Oleh Viona Wijaya
Salim bukan hanya diplomat ulung, melainkan juga diplomat Indonesia yang pertama. Dia merintis jalan bagi Indonesia dalam hubungan maupun kegiatan-kegiatan dengan dunia internasional.
Solichin Salam1
Situasi di tanah air saat itu genting. Meski proklamasi kemerdekaan Republik Indonesia (RI) sudah dikumandangkan pada tanggal 17 Agustus 1945, Belanda masih saja menganggap Indonesia sebagai wilayah kekuasaannya. Membonceng kedatangan Sekutu kemari, Belanda mencoba menancapkan kembali kekuasaannya dengan kekerasan.

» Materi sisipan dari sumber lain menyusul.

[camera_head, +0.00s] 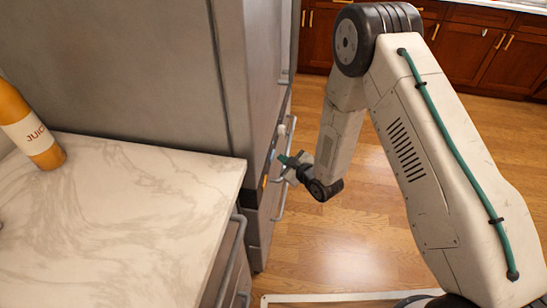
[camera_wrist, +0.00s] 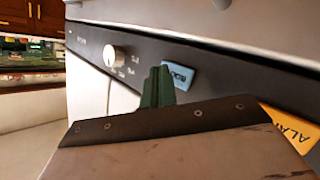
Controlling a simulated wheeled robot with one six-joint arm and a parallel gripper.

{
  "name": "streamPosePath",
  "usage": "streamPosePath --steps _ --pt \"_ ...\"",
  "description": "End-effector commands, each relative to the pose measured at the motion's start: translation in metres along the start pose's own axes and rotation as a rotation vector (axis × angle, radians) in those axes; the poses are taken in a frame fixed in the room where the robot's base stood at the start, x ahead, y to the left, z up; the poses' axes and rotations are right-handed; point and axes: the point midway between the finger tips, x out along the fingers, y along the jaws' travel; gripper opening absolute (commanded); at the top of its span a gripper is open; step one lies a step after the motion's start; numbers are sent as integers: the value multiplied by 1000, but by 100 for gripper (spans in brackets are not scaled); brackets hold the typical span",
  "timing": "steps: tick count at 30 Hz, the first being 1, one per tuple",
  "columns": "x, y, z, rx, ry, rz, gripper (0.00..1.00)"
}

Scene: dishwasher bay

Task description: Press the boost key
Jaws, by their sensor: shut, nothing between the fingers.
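The blue boost key (camera_wrist: 180,76) sits on a dark control panel (camera_wrist: 222,88) in the wrist view. Its lettering is only partly readable, and its left end is close beside my fingers. My gripper (camera_wrist: 158,78) shows green fingers, shut and empty, just left of the blue key. I cannot tell whether the fingertips touch the panel. In the head view my gripper (camera_head: 286,158) is at the front of the appliance, pointing left at the panel.
A marble counter (camera_head: 130,220) with a juice bottle (camera_head: 30,128) stands at left. A handle bar (camera_head: 283,195) is below my gripper. Wooden floor is open behind.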

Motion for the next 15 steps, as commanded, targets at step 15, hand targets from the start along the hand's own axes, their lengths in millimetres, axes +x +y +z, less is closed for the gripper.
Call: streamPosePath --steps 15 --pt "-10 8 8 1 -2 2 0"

Untuk mempertahankan kemerdekaan, Indonesia butuh dukungan internasional. Tetapi republik yang baru lahir ini ibarat pemain baru yang belum dikenal. Di lain pihak, Belanda ibarat pemain lama dengan kawan-kawan lama yang berpengaruh, yaitu kekuatan-kekuatan raksasa dunia yang tergabung dalam Sekutu. Bagaimana Indonesia bisa memperoleh dukungan internasional itu?
Jawabannya, antara lain, terletak pada pria Minangkabau berperawakan kecil dan berjiwa merdeka yang bernama Agus Salim. Ulama-cendekiawan yang menguasai sembilan bahasa ini memimpin lawatan diplomatis bagi RI ke negara-negara Asia Barat. Itu terbukti sebagai langkah strategis yang mujarab!

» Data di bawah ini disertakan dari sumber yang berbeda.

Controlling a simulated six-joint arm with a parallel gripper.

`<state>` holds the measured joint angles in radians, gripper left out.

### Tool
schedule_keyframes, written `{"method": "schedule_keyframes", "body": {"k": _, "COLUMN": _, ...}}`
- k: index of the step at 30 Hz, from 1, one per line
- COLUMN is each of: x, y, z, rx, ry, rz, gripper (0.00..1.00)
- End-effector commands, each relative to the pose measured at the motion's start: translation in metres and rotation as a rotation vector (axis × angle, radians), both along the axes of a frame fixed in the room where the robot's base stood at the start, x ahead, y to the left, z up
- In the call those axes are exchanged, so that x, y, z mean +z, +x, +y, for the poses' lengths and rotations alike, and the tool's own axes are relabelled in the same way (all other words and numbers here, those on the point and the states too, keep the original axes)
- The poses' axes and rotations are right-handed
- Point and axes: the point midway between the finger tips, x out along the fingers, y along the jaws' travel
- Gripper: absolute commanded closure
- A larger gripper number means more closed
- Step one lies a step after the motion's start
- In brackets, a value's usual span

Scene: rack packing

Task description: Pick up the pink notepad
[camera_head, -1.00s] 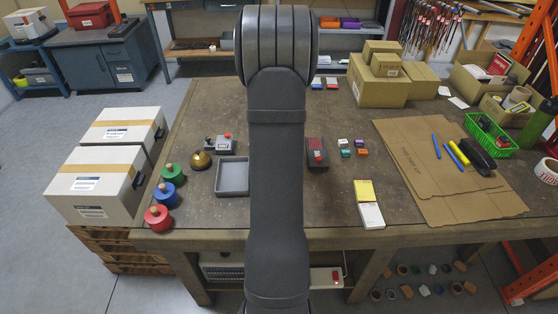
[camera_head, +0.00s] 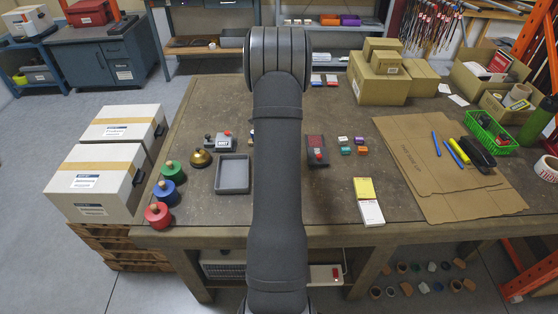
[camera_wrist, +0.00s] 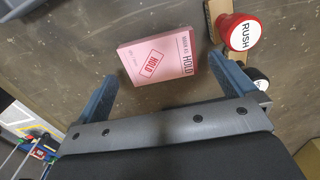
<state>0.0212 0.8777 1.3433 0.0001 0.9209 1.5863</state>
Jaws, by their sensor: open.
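The pink notepad (camera_wrist: 158,58) lies flat on the brown bench top in the wrist view, with "HOLD" printed on its cover and edge. My gripper (camera_wrist: 162,72) is open, with one blue finger on each side of the notepad. The left finger has a gap to the notepad; the right finger is close to its right edge. I cannot tell whether the right finger touches it. In the head view my own arm hides the notepad and the gripper.
A red stamp marked RUSH (camera_wrist: 241,34) stands close to the right finger. In the head view, a grey tray (camera_head: 233,187) lies left of my arm, and a yellow pad (camera_head: 364,188) and white pad (camera_head: 371,213) lie right. Cardboard sheets (camera_head: 420,150) cover the right side.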

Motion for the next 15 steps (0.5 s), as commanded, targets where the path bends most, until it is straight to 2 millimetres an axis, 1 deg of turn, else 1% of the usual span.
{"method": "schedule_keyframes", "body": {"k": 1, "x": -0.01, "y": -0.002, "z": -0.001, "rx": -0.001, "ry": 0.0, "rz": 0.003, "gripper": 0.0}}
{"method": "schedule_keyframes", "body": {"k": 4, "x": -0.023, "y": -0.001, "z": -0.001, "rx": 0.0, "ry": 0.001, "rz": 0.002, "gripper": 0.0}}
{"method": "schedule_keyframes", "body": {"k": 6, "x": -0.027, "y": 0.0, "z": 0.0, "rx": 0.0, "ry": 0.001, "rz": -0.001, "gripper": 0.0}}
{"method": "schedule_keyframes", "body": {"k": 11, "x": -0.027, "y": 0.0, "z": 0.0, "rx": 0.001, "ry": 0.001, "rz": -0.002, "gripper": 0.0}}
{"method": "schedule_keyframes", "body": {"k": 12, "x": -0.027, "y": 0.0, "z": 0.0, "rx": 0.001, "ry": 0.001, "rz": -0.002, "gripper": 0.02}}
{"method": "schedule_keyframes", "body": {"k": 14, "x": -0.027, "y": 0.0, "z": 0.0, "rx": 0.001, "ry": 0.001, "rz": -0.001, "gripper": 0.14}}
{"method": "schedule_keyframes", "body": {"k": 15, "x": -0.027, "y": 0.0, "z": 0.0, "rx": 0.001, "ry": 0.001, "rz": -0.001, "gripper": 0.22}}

Pada tanggal 10 Juni 1947, lawatan diplomatis Salim menjadi pukulan besar terhadap Belanda. Mesir menandatangani perjanjian persahabatan dengan Indonesia di bidang sosial ekonomi. Kejadian itu meneguhkan negara-negara Asia Barat lain untuk tidak tinggal diam. Secara berturut-turut Libanon, Suriah, Irak, Arab Saudi, Yaman pun mengakui kedaulatan Indonesia.2
Pengakuan tersebut membuka lebar pintu-pintu diplomasi penting bagi Indonesia: kesempatan berbicara di persidangan PBB dan perundingan-perundingan damai dengan Belanda. Di jalan diplomasi yang dirintis Agus Salim, utusan-utusan Indonesia tampil cakap dan prima sehingga dunia pun mulai melihat Indonesia sebagai negara yang berdaulat, bukan lagi wilayah kekuasaan Belanda.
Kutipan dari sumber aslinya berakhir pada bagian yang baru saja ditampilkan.